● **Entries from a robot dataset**
-- BEGIN --

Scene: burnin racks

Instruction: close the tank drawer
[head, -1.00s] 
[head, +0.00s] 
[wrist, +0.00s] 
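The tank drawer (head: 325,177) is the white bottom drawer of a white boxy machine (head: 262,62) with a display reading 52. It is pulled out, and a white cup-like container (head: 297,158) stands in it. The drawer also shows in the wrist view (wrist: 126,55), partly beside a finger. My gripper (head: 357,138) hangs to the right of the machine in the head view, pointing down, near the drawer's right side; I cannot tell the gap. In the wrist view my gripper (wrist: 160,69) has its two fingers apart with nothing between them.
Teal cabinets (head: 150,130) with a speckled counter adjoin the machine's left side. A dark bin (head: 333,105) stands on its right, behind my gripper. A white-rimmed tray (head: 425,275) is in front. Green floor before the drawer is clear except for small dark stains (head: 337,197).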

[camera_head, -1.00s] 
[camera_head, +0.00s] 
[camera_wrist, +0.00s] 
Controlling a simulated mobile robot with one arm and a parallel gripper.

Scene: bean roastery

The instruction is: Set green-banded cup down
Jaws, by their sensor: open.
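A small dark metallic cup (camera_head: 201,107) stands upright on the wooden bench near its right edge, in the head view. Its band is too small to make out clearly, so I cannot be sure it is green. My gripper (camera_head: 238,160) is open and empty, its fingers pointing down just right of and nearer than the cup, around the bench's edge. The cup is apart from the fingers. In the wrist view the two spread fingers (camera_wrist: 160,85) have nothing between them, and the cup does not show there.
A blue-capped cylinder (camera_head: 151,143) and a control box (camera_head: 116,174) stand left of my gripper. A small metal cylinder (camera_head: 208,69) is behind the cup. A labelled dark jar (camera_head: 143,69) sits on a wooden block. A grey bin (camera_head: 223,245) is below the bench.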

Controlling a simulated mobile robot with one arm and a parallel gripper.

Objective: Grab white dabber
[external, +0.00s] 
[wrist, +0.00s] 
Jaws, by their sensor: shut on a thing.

-- END --

● **Your objective**
Scan the listing above for the word "Scene" and show each line where it is found.

● **Output of the exercise**
Scene: burnin racks
Scene: bean roastery

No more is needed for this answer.